EXERCISE DIRECTIONS:
You are to retype all of the data exactly as it appears.
────────────────────────────────────────
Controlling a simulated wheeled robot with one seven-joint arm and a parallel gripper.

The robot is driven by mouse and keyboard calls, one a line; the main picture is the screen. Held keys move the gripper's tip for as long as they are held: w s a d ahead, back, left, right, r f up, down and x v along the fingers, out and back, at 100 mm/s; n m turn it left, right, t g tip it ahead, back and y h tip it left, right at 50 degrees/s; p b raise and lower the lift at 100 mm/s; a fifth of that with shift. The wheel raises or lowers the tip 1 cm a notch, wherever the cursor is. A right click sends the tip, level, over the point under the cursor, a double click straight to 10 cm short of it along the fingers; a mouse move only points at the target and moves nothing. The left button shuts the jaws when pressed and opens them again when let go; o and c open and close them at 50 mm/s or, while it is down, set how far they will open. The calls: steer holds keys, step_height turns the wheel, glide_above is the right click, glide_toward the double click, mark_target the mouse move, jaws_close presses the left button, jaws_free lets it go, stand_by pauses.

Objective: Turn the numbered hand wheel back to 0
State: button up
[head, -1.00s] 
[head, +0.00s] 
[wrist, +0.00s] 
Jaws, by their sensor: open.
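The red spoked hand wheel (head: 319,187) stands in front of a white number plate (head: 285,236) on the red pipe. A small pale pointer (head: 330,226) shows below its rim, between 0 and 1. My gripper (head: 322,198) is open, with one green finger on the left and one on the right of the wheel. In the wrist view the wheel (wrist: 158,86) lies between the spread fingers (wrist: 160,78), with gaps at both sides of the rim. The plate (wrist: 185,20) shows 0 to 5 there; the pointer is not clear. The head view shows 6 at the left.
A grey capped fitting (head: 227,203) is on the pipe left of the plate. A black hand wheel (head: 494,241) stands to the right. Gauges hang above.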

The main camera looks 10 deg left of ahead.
────────────────────────────────────────
WRITTEN RESPONSE:
Controlling a simulated wheeled robot with one seven-joint arm and a parallel gripper.

The robot is driven by mouse and keyboard calls, one a line; the main picture is the screen. Held keys move the gripper's tip for as long as they are held: w s a d ahead, back, left, right, r f up, down and x v along the fingers, out and back, at 100 mm/s; n m turn it left, right, t g tip it ahead, back and y h tip it left, right at 50 degrees/s; p b raise and lower the lift at 100 mm/s; a fifth of that with shift. The wheel raises or lowers the tip 1 cm a notch, wherever the cursor is. A right click sends the tip, level, over the point under the cursor, a double click straight to 10 cm short of it along the fingers; a mouse move only points at the target and moves nothing. The left button shuts the jaws when pressed and opens them again when let go; o and c open and close them at 50 mm/s or, while it is down, set how far they will open. The calls: steer holds keys, step_height turns the wheel, glide_above is the right click, glide_toward the double click, mark_target the mouse move, jaws_close presses the left button, jaws_free lets it go, stand_by pauses.

Objective: Turn the numbered hand wheel back to 0
State: button up
[head, -1.00s] 
[head, +0.00s] 
[wrist, +0.00s] 
Jaws, by their sensor: open.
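The red spoked hand wheel (head: 319,187) stands in front of a white number plate (head: 285,236) on the red pipe. A small pale pointer (head: 330,226) shows below its rim, between 0 and 1. My gripper (head: 322,198) is open, with one green finger on the left and one on the right of the wheel. In the wrist view the wheel (wrist: 158,86) lies between the spread fingers (wrist: 160,78), with gaps at both sides of the rim. The plate (wrist: 185,20) shows 0 to 5 there; the pointer is not clear. The head view shows 6 at the left.
A grey capped fitting (head: 227,203) is on the pipe left of the plate. A black hand wheel (head: 494,241) stands to the right. Gauges hang above.

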The main camera looks 10 deg left of ahead.

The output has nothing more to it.